The spectacular limit is divided in two different areas: the Chilean and Bolivian outposts are some 10km from each other, and each one provides different views. The Chilean side name is Chungara, which is the name of the neighboring lake as well, and both are at 4844m above sea level. The deep-blue water practically touches the immigration building ,and friendly birds will allow you to take their pictures while you wait to your stamp. Beyond the lake, there are two beautiful volcanoes of an almost perfect conical shape that are called Nevados de Payachata and which occasionally smoke.
Once in Bolivia, the pass is called Paso Portezuelo de Tambo Quemado. Beyond it, you can clearly sea the highest mountain in Bolivia, actually a silent volcano called Sajama that rises up to 6,550m above sea level. From here on you are on the Bolivian Highlands, and if you are heading to La Paz, a slight decent along the plateau is all what expects you. The way between Arica and La Paz longs about 8 hours, and the morning buses include breakfast and lunch.

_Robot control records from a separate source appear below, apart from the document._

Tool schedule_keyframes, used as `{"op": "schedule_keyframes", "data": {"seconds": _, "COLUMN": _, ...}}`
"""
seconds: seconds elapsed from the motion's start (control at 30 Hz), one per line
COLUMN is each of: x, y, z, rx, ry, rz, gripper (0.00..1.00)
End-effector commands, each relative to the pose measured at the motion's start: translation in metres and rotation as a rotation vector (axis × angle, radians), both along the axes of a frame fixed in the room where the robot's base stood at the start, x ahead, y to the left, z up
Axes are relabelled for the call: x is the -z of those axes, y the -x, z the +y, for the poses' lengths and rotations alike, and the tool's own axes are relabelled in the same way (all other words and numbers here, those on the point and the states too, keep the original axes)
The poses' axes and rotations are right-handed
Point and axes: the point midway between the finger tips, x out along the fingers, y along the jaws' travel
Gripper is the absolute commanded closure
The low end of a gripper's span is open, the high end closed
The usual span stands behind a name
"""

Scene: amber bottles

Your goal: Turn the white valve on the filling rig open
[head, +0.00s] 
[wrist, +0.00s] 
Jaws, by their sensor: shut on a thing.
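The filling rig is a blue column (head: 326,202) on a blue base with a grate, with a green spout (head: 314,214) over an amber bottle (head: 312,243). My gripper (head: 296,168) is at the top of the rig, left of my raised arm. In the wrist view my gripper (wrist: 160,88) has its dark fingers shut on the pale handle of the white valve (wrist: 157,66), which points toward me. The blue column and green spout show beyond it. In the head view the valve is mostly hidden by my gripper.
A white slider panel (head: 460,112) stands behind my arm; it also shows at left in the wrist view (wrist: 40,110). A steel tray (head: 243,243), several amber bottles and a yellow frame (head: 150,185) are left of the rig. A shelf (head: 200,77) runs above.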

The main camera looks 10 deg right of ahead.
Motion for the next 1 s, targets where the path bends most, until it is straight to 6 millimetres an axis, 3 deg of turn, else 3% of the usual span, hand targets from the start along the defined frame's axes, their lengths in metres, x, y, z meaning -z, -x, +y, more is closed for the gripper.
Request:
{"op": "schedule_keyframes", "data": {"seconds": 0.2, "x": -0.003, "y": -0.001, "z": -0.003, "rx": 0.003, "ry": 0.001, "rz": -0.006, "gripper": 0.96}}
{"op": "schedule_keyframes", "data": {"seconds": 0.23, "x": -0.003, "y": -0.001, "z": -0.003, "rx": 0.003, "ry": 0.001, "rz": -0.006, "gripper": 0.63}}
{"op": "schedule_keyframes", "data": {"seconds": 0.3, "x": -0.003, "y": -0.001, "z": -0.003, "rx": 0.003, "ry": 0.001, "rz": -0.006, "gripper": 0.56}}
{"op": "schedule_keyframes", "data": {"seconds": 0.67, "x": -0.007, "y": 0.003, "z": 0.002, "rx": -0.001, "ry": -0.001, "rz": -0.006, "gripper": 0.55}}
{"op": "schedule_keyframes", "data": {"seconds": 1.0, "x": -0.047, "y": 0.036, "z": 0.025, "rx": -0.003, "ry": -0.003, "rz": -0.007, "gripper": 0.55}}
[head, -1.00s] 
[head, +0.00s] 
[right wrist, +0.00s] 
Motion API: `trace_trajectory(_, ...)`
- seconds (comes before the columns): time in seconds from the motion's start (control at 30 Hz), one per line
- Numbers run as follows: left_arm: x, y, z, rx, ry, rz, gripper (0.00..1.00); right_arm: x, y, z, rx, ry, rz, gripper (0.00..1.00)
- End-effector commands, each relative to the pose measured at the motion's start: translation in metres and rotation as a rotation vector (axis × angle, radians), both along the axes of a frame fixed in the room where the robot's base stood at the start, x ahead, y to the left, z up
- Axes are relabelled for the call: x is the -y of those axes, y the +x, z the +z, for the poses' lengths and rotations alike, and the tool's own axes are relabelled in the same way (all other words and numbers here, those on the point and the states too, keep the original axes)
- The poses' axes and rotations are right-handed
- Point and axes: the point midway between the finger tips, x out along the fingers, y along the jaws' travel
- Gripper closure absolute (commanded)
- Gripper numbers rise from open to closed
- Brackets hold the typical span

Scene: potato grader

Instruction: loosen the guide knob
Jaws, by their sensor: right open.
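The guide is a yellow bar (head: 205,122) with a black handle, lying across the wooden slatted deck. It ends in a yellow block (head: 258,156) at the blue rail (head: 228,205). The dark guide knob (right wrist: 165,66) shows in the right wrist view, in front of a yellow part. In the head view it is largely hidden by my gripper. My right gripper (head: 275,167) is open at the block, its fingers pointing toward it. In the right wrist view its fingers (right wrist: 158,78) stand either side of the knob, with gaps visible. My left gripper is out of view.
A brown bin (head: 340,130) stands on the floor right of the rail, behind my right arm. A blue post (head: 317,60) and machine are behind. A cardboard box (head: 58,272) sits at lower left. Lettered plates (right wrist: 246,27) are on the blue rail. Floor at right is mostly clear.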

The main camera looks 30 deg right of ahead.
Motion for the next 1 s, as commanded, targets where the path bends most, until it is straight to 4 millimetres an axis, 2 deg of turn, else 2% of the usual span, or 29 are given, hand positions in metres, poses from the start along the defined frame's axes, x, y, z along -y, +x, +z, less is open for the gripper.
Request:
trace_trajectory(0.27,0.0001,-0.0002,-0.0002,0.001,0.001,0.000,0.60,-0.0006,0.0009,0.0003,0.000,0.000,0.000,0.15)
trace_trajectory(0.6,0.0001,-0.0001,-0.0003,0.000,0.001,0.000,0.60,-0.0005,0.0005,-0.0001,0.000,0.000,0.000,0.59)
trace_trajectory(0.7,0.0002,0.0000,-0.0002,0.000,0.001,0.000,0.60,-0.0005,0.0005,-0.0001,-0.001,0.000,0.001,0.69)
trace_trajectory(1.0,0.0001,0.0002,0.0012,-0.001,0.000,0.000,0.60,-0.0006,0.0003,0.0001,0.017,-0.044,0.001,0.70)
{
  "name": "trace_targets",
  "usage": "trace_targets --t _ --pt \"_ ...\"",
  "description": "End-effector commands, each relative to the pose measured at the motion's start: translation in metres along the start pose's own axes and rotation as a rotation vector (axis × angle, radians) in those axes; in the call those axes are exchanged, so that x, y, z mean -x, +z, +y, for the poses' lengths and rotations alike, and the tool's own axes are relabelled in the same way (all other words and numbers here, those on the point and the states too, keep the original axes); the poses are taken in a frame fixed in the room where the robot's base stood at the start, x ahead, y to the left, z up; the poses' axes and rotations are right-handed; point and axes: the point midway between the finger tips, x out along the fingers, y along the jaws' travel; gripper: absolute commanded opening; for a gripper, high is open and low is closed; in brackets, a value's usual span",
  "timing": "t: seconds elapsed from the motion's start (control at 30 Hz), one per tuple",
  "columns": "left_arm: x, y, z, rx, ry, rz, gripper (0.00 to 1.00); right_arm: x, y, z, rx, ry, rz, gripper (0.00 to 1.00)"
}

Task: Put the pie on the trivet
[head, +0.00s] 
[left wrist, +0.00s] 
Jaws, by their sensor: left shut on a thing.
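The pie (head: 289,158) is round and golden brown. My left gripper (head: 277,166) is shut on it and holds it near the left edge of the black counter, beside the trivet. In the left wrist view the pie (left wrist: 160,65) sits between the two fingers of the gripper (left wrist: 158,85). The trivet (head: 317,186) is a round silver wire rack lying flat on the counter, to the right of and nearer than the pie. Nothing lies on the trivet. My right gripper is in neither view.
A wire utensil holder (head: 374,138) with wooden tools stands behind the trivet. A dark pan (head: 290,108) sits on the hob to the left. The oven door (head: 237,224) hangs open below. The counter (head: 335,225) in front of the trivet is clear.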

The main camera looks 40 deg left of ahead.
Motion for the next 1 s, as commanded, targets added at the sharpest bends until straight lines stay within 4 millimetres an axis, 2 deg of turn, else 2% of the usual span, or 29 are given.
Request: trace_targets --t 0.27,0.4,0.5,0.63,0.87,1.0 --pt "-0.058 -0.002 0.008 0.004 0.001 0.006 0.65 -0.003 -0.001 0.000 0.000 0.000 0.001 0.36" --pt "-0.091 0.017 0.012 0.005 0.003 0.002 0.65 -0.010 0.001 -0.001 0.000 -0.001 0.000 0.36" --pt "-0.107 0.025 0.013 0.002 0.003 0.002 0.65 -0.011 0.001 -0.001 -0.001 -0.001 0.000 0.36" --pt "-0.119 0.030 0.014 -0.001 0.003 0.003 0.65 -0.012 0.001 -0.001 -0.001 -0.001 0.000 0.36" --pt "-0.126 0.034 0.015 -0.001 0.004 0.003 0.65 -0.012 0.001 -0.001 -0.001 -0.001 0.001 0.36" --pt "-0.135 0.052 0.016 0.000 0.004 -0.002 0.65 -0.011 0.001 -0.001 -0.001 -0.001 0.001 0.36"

Once in Iquique, the main sights in the town are concentrated around Plaza Prat, not far away from the port, including the Torre Reloj (a stylish clocktower), the Teatro Municipal, the Croatian Club, and the Centro Español, which looks more like a Moroccan structure. The port area, especially the zone next to the bus terminal, north from the center, hosts many seafood restaurants, although few of their owners were inspired enough to place them in clear sight of the amazing ocean nearby. The southern coast offers some beautiful beaches, especially the Playa Cavancha; luckily, Chileans approach their beaches only at given times of the year. On a fine day, you may find an astounding beach with a tempered, pleasant ocean completely empty! The Zona Franca is where the duty-free shops are, and any city-bus traveling north will take you there, but the shopping centers had spread out of it. Well worth a note is the Ripley (it has nothing to do with the museums one) at Vivar 550. If you dined on a late lobster by the port, you may pass through the bus terminal around 10pm. At this hour, the buses leave to La Paz, Oruro and Cochabamba, and you will see the Bolivian traders packing the buses until their roofs bend in.